Conosco quello stupore: lo abbiamo provato noi, e già anche un figlio con la moglie. È il baluginare di una prima ecografia: quando su un monitor si disegna una forma di due centimetri forse, che pure ha già piccolissime mani, e un percepibile battito del cuore. Lo smartphone passa tra i commensali, tenuto quasi con devozione, con la punta delle dita. Doveva essere un bambino molto atteso: i genitori sono visibilmente alle stelle. E anche gli amici sembrano affascinati da quel chiarore tremante, così vicino eppure così lontano, come un’immagine da un altro mondo (la prima volta che ho visto un’ecografia di mio figlio mi erano tornati in mente i fotogrammi confusi, come tremanti, dell’arrivo dell’uomo sulla Luna, in tv, davanti ai miei occhi stupefatti di bambina). Foto da un altro mondo, anche queste, e non meno sbalorditive perché quel mondo è nel ventre di una donna. Il mistero del formarsi di un figlio è un’evidenza che zittisce per qualche istante l’allegria dei commensali (l’etimologia greca della parola “mistero” viene da una radice che significa “chiudo”, “chiudo le labbra”: la parola che manca davanti a ciò che è ignoto).
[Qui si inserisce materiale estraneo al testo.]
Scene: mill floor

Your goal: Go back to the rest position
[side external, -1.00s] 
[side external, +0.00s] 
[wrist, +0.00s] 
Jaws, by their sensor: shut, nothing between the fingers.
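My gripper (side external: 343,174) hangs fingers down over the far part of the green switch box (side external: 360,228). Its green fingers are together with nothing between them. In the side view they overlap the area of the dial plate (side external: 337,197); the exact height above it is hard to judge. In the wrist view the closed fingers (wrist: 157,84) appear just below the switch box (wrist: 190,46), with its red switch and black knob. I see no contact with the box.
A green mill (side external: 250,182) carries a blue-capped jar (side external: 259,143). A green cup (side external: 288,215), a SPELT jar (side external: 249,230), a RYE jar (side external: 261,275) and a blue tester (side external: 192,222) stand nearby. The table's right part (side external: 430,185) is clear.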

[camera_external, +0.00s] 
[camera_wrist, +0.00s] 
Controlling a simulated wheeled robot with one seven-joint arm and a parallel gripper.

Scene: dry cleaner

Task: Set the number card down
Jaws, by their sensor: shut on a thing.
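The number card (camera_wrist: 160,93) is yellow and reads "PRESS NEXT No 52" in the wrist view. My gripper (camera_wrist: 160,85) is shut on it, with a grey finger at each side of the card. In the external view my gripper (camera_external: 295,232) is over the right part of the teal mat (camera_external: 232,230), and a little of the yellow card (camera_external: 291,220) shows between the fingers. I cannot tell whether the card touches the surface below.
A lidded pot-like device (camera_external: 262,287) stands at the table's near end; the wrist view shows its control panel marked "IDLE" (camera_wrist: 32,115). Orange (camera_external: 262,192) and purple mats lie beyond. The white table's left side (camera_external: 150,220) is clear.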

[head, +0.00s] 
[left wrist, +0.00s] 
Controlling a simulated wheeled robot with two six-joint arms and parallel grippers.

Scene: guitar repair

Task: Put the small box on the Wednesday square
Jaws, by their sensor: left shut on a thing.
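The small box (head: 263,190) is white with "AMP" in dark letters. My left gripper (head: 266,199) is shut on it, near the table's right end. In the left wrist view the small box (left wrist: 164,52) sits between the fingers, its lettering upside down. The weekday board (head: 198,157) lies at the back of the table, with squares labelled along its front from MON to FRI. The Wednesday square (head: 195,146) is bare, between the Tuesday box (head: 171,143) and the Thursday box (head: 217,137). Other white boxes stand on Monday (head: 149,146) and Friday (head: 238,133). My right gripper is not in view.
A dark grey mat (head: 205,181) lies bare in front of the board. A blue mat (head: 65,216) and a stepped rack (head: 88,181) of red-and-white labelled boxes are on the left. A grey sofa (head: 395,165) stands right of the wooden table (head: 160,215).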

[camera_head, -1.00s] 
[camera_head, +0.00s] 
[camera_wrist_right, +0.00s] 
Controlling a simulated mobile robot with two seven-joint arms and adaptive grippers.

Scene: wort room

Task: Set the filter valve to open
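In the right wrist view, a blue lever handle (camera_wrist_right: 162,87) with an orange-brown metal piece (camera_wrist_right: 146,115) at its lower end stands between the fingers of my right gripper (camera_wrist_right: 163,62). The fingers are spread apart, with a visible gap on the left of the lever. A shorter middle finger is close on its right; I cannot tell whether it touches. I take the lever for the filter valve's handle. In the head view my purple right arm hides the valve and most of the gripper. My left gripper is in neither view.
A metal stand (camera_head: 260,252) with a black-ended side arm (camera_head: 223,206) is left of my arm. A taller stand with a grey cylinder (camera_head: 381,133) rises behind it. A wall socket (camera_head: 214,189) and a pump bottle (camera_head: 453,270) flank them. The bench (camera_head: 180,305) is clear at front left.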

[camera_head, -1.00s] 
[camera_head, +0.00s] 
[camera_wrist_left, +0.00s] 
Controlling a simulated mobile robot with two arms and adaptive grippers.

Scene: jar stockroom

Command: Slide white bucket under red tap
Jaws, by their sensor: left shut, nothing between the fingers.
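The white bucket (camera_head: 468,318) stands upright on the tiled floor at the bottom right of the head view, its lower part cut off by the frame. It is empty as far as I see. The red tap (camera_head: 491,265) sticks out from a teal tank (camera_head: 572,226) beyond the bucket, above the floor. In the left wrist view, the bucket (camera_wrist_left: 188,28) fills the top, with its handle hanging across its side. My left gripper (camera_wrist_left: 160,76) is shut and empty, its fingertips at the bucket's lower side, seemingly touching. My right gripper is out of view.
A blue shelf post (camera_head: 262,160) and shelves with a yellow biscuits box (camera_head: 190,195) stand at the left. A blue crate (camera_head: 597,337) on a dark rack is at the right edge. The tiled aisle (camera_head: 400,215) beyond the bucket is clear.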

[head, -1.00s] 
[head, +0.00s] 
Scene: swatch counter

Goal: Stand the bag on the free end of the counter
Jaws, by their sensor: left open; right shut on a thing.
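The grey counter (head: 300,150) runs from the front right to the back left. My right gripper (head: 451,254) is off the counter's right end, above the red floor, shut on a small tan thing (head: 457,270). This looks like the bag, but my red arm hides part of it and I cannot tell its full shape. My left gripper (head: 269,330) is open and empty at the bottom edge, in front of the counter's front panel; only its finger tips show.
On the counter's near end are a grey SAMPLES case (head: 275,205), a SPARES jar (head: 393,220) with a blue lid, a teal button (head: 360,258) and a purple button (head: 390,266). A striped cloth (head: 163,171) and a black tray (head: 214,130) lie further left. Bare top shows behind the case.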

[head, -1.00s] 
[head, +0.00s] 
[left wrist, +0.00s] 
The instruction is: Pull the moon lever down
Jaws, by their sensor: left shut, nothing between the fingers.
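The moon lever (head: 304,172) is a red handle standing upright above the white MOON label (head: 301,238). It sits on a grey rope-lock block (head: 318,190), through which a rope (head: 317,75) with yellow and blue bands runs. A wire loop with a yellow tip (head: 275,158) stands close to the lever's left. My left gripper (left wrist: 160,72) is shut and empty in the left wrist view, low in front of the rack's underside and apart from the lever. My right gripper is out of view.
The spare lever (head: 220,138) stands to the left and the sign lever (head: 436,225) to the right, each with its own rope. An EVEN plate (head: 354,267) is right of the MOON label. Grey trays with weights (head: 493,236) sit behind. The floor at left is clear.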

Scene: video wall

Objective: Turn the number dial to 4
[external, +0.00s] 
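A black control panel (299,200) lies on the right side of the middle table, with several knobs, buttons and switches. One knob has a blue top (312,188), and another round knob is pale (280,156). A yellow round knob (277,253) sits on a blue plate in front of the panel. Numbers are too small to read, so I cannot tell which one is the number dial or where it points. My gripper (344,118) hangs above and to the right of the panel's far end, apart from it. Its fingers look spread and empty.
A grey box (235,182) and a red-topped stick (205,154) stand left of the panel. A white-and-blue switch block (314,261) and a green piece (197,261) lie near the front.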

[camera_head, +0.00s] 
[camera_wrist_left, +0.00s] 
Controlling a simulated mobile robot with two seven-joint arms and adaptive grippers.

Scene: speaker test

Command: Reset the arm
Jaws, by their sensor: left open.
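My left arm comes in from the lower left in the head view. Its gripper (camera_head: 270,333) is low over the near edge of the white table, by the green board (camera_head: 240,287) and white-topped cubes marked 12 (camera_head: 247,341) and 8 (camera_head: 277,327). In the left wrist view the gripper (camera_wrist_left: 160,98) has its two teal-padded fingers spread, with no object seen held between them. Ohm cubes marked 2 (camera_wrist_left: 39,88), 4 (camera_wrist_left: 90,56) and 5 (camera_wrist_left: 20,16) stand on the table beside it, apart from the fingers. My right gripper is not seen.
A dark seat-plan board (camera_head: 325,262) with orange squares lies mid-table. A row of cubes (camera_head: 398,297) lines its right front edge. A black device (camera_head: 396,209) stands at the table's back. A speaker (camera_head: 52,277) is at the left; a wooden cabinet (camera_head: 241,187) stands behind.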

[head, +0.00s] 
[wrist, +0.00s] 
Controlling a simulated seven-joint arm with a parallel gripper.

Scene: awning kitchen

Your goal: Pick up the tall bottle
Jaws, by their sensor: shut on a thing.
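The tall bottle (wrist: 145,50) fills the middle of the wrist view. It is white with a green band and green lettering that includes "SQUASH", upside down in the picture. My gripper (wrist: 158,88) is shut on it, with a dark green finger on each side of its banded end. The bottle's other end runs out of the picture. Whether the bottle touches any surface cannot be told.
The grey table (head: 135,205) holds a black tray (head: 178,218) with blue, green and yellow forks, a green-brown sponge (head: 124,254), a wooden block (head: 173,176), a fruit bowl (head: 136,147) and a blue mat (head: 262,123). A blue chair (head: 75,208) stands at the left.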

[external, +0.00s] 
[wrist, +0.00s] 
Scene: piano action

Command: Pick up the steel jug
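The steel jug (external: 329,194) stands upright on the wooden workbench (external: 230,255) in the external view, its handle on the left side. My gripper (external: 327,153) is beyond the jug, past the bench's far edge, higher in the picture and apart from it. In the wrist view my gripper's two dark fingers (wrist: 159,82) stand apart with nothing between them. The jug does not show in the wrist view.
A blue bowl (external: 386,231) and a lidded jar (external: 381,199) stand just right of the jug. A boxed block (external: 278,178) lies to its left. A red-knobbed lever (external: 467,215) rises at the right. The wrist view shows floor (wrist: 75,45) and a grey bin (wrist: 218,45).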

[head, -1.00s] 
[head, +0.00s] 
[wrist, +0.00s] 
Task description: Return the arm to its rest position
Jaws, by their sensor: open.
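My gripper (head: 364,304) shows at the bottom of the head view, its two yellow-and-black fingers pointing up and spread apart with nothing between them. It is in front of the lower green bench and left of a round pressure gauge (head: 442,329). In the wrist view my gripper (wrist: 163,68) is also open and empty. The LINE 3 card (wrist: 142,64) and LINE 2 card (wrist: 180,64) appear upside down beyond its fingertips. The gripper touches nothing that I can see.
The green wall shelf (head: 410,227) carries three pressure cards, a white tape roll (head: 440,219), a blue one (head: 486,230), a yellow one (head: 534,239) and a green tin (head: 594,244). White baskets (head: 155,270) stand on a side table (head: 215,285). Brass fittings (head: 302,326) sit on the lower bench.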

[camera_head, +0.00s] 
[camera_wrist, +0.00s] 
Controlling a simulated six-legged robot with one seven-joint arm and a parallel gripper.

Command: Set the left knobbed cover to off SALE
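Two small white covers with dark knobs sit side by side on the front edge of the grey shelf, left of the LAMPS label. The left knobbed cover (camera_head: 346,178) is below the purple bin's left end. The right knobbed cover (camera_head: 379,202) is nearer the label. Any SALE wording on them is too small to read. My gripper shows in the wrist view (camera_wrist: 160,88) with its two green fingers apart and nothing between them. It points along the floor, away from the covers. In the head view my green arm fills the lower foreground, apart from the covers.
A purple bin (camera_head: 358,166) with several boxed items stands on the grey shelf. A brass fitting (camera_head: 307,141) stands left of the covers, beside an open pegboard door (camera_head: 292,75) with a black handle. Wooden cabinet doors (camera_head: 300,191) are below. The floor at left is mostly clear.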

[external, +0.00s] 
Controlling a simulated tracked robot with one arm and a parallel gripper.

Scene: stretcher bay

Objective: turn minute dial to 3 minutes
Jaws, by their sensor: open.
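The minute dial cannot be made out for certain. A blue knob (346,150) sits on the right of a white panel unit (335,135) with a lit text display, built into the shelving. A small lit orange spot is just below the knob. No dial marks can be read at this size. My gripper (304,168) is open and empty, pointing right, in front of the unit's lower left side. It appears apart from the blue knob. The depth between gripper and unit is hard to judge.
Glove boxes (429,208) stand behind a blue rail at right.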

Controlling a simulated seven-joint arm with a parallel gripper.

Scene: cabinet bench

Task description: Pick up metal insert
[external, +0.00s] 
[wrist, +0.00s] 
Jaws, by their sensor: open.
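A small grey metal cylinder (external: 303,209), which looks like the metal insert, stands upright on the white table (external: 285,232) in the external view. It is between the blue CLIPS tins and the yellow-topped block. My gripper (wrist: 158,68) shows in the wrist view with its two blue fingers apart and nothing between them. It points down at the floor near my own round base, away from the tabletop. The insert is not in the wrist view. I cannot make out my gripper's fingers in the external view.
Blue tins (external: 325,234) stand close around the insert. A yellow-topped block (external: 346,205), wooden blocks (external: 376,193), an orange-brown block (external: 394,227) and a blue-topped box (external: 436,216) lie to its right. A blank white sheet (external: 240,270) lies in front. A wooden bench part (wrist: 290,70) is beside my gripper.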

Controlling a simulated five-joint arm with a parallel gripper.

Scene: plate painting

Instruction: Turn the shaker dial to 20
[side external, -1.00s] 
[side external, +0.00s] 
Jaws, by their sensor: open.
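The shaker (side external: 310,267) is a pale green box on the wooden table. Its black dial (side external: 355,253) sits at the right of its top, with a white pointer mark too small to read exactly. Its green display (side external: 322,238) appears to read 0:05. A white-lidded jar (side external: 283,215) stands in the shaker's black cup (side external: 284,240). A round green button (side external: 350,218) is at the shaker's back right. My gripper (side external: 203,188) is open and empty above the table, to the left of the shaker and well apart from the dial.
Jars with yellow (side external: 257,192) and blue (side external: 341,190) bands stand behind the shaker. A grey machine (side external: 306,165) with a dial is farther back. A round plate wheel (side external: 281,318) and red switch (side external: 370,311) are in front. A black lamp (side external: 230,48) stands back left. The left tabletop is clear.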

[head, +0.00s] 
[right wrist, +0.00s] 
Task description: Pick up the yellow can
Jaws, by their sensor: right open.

E poi di nuovo un prorompere di esclamazioni liete, “guarda le mani!”, “guarda, già si muove”...
Noi ce ne andiamo, e i sei ancora incantati davanti a un’ecografia. Commossa anch’io, di quella loro gioia. Tuttavia, non posso non farmi ancora una volta una domanda. Quel figlio è non più che al terzo mese, e molti come lui domattina negli ospedali verranno eliminati, legalmente. È un “diritto”, di cui nemmeno è lecito pensare di discutere. Un dogma. E allora perché ci si zittisce davanti a quei monitor, perché, quando un figlio lo si desidera, si guardano con sbalordimento quelle mani piccolissime? Le stesse immagini sono un uomo, oppure un niente: non è assurdo?
Eppure, guai a farlo solo notare. Ce ne stiamo sdraiati su una bugia maggioritaria e democratica, attenti a non riconoscere ciò che pure agli occhi è evidente.